Triumphant music swelled. A royal court member who functioned as a sort of emcee opened dinner with a rousing toast: “My lords, my ladies, raise a cheer for the queen’s royal household, the captain of the queen’s guard, the brave squires to your knights of the realm, and all of your serfs and wennnnches!”

Considering the women who serve food and drinks are called wenches and wear corset-like uniforms, the Medieval Times still appears to be stuck in the Dark Ages.

“It’s just part of the job,” said one wench, Tabitha Gill. “Some of the men want to call me that.
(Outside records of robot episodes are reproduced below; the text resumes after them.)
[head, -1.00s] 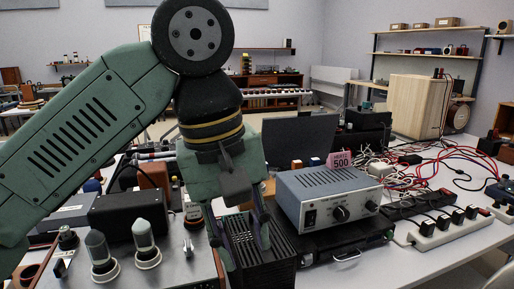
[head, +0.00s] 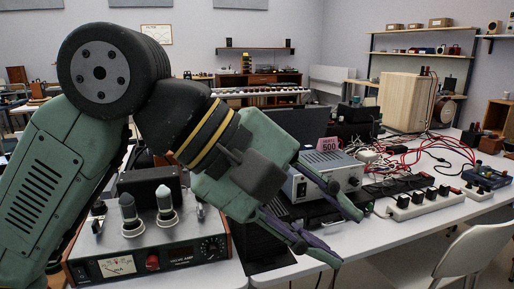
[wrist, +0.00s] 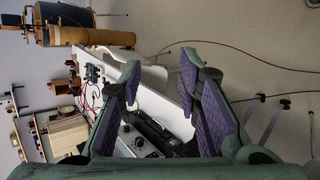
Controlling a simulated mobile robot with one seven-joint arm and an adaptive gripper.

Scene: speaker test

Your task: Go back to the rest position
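My gripper (head: 344,238) is at the middle right of the head view, reaching out past the front of the grey HERTZ 500 unit (head: 300,187). Its two green fingers with purple pads are spread apart and nothing is between them. In the wrist view the open fingers (wrist: 164,82) frame a strip of white table edge, with the grey unit's knobs low between them. My arm bends down from the upper left, and my gripper covers part of the black box and the unit's front.
A valve amplifier (head: 152,246) stands at the left, close to my arm. Power strips (head: 430,203) and tangled cables (head: 400,157) lie to the right. A white chair (head: 478,250) is at the lower right. The table's front edge runs below my gripper.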

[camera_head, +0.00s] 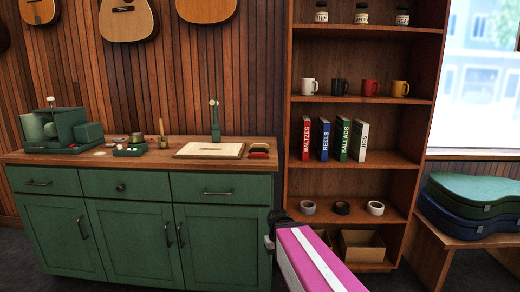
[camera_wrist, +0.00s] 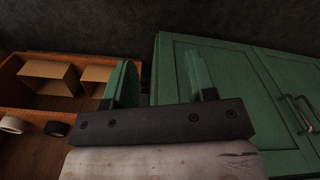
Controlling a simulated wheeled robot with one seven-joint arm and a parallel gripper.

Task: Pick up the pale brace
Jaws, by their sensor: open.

They’re like, ‘Grab me a beer, wench!’ It’s in a playful way.”

Other wenches weren’t as agreeable: “It’s a little degrading,” said Taylor Feehely, a gift-shop wench.

Maria Isabella does get to tell off the male members of her royal court. “The power to wage war or to allow death as the price of defeat at this tournament lies . . . with the queen, and the queen alone, and I am queen here!” she said, to cheers from the women in the crowd.

But the knights of her court still hand out flowers to the women in the audience, and at the end of the night, Maria Isabella doesn’t even get to be the only queen of this castle. “Ride forth champion,” she tells the winner of the joust, “and choose from among the ladies of the court one whom we shall call the queen of love and beauty!” A cheap plastic crown is bestowed upon a lucky woman.

“I love you, queen!” yelled the middle-aged men in the front row, by now several horns of ale into the evening.

The code of chivalry was established for medieval knights. It taught them bravery and honor, but also courtly manners and a respect and a graciousness toward women. But some critics say chivalry is at odds with gender equality.

“It’s just another form of objectification, isn’t it? To claim that putting a woman on a pedestal gives her power just means that she’s standing somewhere where she can’t get down without help,” said Linda Mitchell, president of the Society for Medieval Feminist Scholarship and a history professor at the University of Missouri-Kansas City. “If [Medieval Times] wanted to be more authentic, she would be surrounded by women, her ladies-in-waiting. The women around her would be active and engaged.”

Amy Parochetti, 35, used to play a princess at Medieval Times and was thrilled to get a promotion to become one of four actresses who play the queen.

“I think it sets a really good example, a role model for boys and girls and everyone to see a female in charge, but who’s also kind and compassionate and understanding,” she said.

As for the use of the word “wench,” the queen demurs. “It’s a historically accurate title,” Parochetti said.

Mitchell has some thoughts about that. Yes, it’s historically accurate, but the word “wench” was just as insulting then as it is now — it means a stupid woman or a prostitute.

“The word wench is definitely not something that medieval people would use for a woman, especially in public, because that was a really insulting thing to call her,” Mitchell said.

Another point of contention: The cast of the show is overwhelmingly white, but the actual medieval times were “more diverse than the very white, very male-dominated notion of medieval culture that the Victorians promoted,” said Mitchell, who has never been to a Medieval Times (“I try to avoid things like that").

As for the next step for gender equality in Medieval Times, Parochetti thinks that would be “maybe a Lord Marshall — a female knight.”

“Maybe my daughters” will be the ones ring jousting and hoisting battle axes in a future iteration of the show, she said, laughing, and then excused herself: She had to perform a knighting ceremony. She was whisked away to the lobby, modeled after a castle’s great hall, where a special area was cordoned off for a photo opportunity available for an extra fee. Tonight’s knight was one of the boozy middle-aged men from the front row. He knelt before Maria Isabella and gazed up at the queen.

“My Lord Brian,” said Maria Isabella, tapping his shoulders lightly with a sword before congratulating him on his many years of service to a professional organization. His friends snapped cellphone photos.

“Hey, give her your phone number,” one of them called out.